─── Records supplied
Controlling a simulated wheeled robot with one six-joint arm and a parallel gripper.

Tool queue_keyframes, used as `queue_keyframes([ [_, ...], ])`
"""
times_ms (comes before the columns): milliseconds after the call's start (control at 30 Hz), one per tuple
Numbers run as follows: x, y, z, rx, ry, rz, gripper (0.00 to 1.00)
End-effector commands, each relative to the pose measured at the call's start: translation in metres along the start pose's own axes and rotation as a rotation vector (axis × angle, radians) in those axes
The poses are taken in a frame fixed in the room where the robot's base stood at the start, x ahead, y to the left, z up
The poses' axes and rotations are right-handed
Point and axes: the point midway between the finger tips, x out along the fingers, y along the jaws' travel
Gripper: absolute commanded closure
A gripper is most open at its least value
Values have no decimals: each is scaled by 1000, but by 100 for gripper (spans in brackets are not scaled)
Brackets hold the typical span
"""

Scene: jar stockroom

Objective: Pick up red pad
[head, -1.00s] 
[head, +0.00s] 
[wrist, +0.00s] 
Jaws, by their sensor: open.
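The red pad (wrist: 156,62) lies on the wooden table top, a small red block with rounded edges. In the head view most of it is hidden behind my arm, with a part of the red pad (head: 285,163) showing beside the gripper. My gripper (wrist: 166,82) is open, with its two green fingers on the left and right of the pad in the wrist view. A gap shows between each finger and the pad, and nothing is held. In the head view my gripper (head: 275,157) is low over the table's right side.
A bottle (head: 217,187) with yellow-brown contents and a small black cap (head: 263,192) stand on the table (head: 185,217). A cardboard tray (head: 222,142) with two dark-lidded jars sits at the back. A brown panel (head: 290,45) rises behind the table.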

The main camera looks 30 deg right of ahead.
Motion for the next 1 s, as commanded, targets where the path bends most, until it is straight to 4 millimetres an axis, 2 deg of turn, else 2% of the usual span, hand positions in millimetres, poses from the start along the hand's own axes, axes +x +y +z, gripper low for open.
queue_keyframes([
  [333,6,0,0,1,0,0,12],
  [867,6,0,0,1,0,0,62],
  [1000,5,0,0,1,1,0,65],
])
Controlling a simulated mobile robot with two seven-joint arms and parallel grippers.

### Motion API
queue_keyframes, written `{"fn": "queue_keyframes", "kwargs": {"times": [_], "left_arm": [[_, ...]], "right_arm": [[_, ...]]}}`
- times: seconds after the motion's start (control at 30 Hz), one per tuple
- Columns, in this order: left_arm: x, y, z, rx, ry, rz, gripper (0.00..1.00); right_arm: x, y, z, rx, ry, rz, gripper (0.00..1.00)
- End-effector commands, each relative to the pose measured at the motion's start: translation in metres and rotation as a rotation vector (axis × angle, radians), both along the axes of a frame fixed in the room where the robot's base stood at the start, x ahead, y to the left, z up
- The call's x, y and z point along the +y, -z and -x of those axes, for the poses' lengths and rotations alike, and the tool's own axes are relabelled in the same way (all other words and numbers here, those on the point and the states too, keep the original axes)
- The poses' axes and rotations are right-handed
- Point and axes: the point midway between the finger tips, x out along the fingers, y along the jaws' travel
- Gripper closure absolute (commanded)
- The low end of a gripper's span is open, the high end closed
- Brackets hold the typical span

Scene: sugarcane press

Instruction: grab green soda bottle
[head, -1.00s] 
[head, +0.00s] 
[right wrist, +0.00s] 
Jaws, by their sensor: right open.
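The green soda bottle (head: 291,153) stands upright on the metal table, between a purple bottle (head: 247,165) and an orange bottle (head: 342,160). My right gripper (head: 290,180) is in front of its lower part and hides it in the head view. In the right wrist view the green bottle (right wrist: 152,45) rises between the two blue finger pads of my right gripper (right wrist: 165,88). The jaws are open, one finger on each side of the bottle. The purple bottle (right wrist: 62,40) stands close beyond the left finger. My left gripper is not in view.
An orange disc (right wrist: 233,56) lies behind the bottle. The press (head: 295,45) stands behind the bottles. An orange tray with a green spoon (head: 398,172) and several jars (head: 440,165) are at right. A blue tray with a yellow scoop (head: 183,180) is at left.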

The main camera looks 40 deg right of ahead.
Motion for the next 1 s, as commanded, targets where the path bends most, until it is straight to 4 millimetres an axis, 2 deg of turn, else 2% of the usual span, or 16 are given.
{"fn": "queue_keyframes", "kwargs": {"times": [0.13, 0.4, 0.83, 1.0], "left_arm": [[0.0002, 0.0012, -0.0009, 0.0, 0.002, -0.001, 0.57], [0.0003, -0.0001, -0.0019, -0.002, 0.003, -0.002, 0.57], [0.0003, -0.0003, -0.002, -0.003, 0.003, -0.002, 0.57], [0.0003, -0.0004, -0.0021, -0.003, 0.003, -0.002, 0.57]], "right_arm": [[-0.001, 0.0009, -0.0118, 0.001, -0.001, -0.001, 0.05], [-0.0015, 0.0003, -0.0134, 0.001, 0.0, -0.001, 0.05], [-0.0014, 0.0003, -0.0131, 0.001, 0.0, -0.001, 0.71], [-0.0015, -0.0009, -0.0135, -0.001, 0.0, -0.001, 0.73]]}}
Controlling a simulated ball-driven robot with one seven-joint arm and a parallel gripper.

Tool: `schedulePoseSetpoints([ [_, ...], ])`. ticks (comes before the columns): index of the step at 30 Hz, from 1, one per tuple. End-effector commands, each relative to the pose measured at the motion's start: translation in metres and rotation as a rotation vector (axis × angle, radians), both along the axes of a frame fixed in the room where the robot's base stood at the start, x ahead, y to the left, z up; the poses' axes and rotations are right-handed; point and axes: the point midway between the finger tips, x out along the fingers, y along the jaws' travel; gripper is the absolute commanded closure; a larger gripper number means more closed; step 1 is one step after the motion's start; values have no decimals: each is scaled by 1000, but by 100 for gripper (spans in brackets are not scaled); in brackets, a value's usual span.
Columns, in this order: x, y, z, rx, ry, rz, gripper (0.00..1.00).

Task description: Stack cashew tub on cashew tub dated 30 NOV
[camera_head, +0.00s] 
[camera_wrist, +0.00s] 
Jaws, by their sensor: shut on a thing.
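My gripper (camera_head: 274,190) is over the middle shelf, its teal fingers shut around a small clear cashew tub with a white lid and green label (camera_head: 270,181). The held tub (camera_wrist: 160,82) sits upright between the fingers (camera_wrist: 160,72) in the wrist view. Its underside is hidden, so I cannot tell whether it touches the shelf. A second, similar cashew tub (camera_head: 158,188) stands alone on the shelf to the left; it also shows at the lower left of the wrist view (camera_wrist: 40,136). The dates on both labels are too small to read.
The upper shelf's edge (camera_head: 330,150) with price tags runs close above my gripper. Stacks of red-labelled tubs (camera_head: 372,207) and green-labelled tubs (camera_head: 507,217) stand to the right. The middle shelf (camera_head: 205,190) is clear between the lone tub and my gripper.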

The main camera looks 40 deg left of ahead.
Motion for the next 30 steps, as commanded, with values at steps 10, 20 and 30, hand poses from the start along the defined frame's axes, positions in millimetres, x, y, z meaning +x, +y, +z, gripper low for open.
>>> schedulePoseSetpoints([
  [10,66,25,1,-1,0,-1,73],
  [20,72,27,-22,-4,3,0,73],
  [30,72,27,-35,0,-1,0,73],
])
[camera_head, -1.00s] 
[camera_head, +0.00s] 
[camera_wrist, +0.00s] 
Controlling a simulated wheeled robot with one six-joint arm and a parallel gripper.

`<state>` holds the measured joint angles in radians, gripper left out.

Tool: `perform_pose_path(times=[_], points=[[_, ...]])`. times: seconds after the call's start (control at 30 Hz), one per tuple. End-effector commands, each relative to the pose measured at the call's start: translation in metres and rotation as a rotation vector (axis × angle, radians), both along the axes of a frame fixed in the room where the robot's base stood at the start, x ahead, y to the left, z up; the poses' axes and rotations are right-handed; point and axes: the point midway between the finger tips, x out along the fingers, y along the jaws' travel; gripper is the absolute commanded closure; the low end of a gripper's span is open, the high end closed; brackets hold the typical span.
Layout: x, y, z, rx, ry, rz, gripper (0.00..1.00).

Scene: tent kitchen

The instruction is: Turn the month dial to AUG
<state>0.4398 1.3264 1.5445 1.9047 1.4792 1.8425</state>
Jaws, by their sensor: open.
──────
> **What the task asks**
Only the lines from the line with "Numbers run as" to the line with "[wrist, +0.00s]", inclusive, are to be printed, exactly as they appear.

> **Solution**
Numbers run as follows: x, y, z, rx, ry, rz, gripper (0.00 to 1.00)
End-effector commands, each relative to the pose measured at the call's start: translation in metres along the start pose's own axes and rotation as a rotation vector (axis × angle, radians) in those axes
The poses are taken in a frame fixed in the room where the robot's base stood at the start, x ahead, y to the left, z up
The poses' axes and rotations are right-handed
Point and axes: the point midway between the finger tips, x out along the fingers, y along the jaws' travel
Gripper: absolute commanded closure
A gripper is most open at its least value
Values have no decimals: each is scaled by 1000, but by 100 for gripper (spans in brackets are not scaled)
Brackets hold the typical span
"""

Scene: jar stockroom

Objective: Pick up red pad
[head, -1.00s] 
[head, +0.00s] 
[wrist, +0.00s] 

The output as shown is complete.